**Exercise goal**
Return the lines where the word "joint" occurs.

**Data to use**
***
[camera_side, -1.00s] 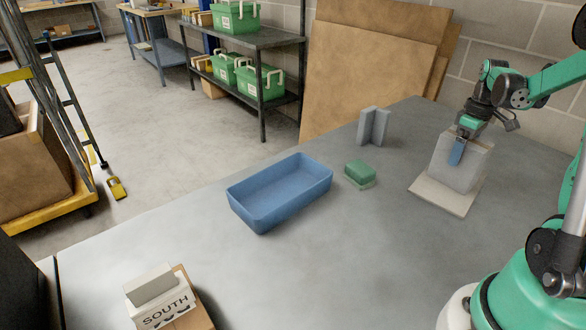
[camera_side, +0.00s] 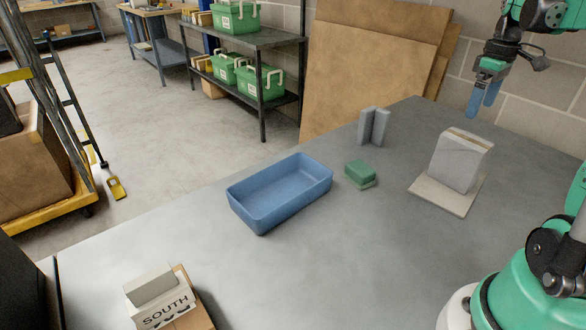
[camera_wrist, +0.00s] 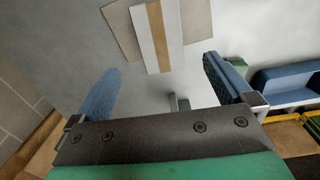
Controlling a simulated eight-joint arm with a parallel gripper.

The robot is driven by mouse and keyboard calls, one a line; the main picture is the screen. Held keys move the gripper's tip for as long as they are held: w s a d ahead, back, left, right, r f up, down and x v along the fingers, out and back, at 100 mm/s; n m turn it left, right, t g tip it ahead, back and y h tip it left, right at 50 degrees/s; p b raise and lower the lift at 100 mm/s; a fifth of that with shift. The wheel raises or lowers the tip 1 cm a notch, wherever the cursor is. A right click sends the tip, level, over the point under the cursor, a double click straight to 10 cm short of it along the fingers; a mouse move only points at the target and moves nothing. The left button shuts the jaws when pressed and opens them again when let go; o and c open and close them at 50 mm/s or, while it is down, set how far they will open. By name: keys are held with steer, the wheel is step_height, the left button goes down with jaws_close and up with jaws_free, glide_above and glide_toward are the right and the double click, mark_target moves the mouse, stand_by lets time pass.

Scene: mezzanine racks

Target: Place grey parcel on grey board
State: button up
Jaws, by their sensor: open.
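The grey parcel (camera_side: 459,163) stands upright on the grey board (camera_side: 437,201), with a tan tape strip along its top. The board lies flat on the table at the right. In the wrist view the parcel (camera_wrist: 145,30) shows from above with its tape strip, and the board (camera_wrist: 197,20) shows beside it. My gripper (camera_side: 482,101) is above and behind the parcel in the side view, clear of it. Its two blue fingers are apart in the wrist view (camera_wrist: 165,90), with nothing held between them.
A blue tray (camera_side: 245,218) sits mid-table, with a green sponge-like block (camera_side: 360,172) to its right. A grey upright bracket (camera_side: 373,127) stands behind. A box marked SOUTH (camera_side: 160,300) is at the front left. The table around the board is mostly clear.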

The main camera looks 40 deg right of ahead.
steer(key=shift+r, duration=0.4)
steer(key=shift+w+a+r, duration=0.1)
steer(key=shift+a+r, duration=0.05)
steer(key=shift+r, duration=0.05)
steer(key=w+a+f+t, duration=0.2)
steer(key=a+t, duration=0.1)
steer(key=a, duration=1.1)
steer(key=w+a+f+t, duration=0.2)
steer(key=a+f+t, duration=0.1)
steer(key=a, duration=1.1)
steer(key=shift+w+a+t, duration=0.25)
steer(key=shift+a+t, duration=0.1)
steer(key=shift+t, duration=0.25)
***
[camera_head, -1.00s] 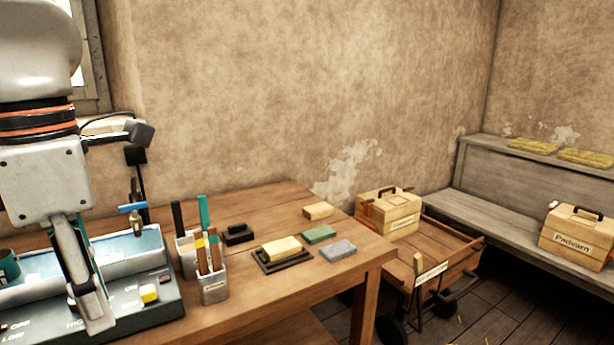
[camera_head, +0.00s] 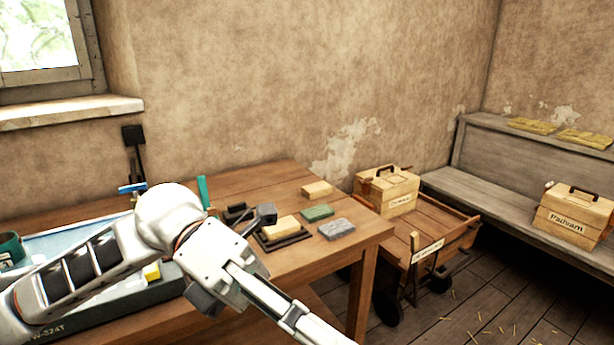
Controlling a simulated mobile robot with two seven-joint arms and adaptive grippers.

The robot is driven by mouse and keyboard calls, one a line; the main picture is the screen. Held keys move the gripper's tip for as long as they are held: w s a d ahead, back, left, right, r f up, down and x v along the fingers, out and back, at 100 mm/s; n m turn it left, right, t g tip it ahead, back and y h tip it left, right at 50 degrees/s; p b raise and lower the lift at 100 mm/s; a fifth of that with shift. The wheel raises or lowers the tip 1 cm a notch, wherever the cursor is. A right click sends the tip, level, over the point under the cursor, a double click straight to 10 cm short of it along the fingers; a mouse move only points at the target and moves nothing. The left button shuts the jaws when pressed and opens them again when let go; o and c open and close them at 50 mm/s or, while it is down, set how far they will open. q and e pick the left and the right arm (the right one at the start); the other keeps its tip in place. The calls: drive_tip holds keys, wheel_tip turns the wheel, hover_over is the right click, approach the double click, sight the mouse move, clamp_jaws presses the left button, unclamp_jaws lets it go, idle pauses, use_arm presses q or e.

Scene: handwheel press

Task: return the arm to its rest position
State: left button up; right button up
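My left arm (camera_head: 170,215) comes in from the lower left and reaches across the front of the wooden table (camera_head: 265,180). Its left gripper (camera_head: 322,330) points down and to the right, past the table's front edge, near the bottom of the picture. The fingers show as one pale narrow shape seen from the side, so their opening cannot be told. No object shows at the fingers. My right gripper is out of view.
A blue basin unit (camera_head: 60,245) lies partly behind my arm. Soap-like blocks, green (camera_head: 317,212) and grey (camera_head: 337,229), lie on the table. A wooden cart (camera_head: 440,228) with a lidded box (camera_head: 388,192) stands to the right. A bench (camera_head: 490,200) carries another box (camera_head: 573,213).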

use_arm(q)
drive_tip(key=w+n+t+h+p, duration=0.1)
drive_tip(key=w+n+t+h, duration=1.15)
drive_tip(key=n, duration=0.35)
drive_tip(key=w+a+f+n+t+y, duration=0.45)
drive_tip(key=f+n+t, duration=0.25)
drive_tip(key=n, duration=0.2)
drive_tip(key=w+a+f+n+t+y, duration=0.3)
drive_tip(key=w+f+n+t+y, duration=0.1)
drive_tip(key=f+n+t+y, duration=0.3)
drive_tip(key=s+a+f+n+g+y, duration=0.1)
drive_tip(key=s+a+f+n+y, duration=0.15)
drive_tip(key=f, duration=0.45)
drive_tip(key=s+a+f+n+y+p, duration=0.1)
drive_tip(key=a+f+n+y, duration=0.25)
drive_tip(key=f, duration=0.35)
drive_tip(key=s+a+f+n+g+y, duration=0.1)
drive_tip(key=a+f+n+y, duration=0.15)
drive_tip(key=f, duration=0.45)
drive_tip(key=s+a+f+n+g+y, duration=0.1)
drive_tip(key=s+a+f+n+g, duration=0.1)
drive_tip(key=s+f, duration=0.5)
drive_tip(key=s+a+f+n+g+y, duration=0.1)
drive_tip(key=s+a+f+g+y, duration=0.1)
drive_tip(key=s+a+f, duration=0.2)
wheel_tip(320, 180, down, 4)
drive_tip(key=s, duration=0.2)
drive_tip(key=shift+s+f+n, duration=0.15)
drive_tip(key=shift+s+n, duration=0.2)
***
**Task output**
Controlling a simulated eight-joint arm with a parallel gripper.
Controlling a simulated mobile robot with two seven-joint arms and adaptive grippers.

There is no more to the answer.